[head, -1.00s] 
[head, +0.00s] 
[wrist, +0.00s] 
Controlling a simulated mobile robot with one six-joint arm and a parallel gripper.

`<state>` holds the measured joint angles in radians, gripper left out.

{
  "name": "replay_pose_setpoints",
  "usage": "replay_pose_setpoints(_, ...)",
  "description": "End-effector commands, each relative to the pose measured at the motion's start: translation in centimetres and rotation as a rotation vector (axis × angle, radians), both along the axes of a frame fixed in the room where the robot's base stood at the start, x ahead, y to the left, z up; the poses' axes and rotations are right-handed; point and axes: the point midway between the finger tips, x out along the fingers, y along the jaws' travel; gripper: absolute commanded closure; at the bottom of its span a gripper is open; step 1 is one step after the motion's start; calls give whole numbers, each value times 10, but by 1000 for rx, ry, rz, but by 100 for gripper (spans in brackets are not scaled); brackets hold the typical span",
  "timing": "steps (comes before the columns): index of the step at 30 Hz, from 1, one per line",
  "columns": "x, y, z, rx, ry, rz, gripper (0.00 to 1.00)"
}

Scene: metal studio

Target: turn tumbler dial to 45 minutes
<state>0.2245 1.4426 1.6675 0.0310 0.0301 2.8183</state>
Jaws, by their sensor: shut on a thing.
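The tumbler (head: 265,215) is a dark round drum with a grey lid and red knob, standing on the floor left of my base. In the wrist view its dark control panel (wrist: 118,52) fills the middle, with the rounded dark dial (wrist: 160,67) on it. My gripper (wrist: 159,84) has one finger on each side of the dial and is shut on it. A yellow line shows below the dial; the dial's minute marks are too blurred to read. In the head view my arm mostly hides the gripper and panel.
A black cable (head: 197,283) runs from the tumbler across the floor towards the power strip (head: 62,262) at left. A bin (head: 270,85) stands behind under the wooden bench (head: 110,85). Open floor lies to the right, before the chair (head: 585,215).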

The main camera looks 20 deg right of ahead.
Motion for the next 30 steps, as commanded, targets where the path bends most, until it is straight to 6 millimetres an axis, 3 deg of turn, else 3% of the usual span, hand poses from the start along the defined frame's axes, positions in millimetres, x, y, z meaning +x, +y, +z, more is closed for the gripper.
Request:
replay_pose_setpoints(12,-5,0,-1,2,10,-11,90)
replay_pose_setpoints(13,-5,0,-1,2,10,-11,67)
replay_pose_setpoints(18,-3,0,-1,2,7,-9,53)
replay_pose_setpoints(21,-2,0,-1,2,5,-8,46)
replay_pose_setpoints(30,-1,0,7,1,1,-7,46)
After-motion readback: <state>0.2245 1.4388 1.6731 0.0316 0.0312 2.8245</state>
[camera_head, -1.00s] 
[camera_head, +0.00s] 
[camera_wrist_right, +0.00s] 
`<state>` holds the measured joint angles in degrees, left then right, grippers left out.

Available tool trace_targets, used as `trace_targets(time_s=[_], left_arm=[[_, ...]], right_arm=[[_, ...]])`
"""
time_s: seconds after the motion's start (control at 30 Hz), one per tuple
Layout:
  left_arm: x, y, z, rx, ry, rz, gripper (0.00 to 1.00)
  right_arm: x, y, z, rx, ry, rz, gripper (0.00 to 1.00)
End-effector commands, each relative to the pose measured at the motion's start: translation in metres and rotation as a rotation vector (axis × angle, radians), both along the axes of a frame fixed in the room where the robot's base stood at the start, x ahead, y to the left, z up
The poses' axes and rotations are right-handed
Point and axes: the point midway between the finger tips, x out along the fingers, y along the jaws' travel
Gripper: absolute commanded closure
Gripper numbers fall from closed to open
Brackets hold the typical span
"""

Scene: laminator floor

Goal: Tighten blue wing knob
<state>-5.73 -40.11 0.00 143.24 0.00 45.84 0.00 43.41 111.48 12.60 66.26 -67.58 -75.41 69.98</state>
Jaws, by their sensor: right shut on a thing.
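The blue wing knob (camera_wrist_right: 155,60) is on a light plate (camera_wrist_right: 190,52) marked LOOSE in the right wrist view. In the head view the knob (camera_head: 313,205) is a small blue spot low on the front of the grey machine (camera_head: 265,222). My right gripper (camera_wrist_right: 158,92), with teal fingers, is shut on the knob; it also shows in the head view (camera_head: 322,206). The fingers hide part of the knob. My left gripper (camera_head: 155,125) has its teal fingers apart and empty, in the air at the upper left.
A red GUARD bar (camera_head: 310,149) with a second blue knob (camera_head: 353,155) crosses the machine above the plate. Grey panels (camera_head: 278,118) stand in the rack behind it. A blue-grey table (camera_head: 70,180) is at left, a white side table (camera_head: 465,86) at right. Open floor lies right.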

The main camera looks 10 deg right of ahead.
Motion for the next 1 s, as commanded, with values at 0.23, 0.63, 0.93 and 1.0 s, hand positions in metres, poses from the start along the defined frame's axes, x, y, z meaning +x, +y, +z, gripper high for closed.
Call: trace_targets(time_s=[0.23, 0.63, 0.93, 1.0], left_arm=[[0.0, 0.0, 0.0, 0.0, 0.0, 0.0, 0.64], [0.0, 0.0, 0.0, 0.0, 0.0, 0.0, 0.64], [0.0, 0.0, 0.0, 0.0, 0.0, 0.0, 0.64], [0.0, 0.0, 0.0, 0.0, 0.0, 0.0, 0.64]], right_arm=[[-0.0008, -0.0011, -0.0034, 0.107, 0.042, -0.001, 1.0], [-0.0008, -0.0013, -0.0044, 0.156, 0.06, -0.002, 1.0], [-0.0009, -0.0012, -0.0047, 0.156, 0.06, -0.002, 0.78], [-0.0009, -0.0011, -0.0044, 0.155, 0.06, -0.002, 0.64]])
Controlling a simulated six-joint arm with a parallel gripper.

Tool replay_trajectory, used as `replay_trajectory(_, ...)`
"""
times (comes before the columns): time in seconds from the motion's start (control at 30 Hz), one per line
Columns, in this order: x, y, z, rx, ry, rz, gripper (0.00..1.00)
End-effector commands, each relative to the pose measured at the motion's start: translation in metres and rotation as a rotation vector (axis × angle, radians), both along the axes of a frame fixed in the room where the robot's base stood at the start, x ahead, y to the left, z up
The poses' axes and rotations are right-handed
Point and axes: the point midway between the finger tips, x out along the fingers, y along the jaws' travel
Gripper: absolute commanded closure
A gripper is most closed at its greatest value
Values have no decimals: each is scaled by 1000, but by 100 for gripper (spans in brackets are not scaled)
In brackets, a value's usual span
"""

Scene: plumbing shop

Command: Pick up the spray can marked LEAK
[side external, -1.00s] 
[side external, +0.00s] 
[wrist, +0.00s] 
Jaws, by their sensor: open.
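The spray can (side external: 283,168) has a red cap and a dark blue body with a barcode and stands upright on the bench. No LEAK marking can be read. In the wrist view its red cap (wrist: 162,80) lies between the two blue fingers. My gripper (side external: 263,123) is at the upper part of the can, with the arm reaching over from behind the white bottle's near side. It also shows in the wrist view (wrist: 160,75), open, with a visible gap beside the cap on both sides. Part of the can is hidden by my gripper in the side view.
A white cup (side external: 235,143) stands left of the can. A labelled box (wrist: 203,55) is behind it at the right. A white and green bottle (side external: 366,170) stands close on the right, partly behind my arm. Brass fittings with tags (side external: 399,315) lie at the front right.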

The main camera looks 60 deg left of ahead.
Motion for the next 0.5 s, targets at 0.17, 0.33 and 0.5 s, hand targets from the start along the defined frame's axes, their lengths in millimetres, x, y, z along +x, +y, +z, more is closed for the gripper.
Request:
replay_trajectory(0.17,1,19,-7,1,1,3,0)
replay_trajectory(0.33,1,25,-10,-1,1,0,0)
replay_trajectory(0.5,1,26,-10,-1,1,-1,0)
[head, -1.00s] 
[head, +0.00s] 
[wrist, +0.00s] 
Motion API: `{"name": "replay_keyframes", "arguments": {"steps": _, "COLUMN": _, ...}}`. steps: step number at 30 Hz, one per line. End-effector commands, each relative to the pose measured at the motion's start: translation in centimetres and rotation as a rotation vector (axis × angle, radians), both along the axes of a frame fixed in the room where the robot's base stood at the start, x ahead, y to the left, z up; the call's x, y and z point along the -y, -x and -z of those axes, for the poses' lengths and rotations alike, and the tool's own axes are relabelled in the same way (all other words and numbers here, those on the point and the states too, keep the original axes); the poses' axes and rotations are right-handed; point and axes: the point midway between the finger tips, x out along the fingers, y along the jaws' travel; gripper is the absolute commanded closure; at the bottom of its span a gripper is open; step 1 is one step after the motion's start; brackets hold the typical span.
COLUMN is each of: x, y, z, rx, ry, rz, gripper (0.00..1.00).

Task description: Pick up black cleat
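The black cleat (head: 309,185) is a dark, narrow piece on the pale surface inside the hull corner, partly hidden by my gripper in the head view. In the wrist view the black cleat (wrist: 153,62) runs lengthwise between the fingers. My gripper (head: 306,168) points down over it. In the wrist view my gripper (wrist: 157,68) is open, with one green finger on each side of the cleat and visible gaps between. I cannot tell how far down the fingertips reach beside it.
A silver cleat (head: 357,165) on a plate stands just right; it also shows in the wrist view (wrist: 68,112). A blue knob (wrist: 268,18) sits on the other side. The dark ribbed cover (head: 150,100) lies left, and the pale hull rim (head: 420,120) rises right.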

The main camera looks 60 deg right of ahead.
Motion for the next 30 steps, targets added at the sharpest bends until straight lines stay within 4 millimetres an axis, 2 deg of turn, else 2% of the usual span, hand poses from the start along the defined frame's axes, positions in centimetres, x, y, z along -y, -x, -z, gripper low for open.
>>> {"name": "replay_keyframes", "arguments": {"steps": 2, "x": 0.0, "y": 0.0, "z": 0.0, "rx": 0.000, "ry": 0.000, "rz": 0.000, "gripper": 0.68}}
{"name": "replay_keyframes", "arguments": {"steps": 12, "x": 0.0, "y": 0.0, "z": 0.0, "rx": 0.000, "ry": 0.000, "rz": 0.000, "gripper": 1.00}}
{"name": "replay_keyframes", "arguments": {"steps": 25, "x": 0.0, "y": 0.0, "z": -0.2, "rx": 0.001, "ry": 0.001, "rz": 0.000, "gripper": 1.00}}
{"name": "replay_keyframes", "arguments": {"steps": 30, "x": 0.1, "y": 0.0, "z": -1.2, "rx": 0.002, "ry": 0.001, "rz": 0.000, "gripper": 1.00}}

━━━━━━━━━━━━━━━━━━━━

Goal ▸ Count the lines of the data that contain the string "angles", and reply with that number alone.

Written answer ▸ 2